═════ DATASET EXTRACT ═════
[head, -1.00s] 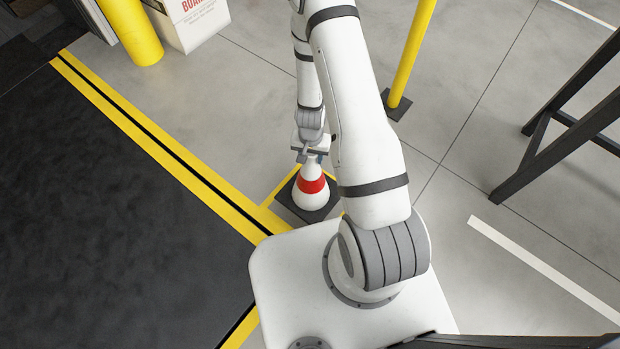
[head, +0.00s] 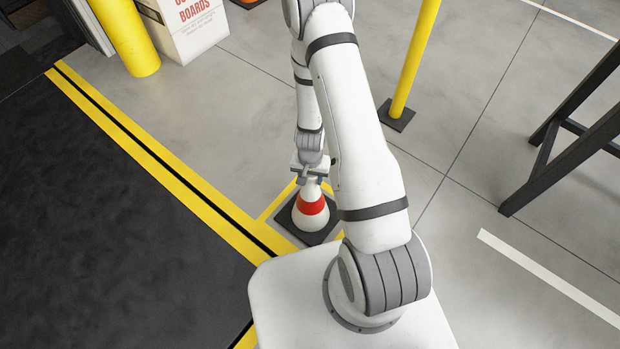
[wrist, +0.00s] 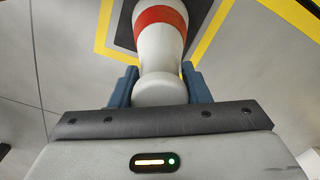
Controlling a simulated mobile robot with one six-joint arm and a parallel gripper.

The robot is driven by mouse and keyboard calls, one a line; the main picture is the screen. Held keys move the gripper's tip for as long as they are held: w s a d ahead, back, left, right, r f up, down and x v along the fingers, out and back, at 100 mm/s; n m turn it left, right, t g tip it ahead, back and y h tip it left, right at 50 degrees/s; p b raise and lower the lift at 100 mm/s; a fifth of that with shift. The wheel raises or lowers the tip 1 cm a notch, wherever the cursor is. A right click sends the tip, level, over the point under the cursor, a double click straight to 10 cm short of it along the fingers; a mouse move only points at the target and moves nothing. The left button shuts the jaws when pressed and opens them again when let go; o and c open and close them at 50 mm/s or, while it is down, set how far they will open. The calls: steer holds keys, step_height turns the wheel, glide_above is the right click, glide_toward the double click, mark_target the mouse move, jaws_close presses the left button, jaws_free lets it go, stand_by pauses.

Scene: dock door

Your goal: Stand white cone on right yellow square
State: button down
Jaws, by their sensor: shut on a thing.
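The white cone (head: 312,212) has an orange-red band and a dark square base. It is upright in the head view, within the yellow square outline (head: 268,206) on the floor. My gripper (head: 311,177) is shut on the top of the cone. In the wrist view the blue fingers of my gripper (wrist: 160,88) clasp the cone's narrow neck on both sides, and the cone (wrist: 158,42) extends away towards the yellow lines (wrist: 207,35). I cannot tell whether the base touches the floor. My arm hides part of the square's right side.
A yellow-and-black floor stripe (head: 155,150) borders a dark mat (head: 100,220) at left. A yellow post (head: 415,60) stands on a dark foot beyond my arm. A white box (head: 188,28) and thick yellow bollard (head: 127,40) are at top left. A dark stand (head: 575,130) is at right.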

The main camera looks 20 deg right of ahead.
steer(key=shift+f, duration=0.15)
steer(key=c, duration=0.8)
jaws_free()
═════
» **TASK INSTRUCTIONS**
Print the lines from the line containing "Controlling a simulated" to the line containing "State: button down", both ends included, exactly and with nothing added.

» **TASK RESPONSE**
Controlling a simulated mobile robot with one six-joint arm and a parallel gripper.

The robot is driven by mouse and keyboard calls, one a line; the main picture is the screen. Held keys move the gripper's tip for as long as they are held: w s a d ahead, back, left, right, r f up, down and x v along the fingers, out and back, at 100 mm/s; n m turn it left, right, t g tip it ahead, back and y h tip it left, right at 50 degrees/s; p b raise and lower the lift at 100 mm/s; a fifth of that with shift. The wheel raises or lowers the tip 1 cm a notch, wherever the cursor is. A right click sends the tip, level, over the point under the cursor, a double click straight to 10 cm short of it along the fingers; a mouse move only points at the target and moves nothing. The left button shuts the jaws when pressed and opens them again when let go; o and c open and close them at 50 mm/s or, while it is down, set how far they will open. The calls: steer holds keys, step_height turns the wheel, glide_above is the right click, glide_toward the double click, mark_target the mouse move, jaws_close presses the left button, jaws_free lets it go, stand_by pauses.

Scene: dock door

Your goal: Stand white cone on right yellow square
State: button down

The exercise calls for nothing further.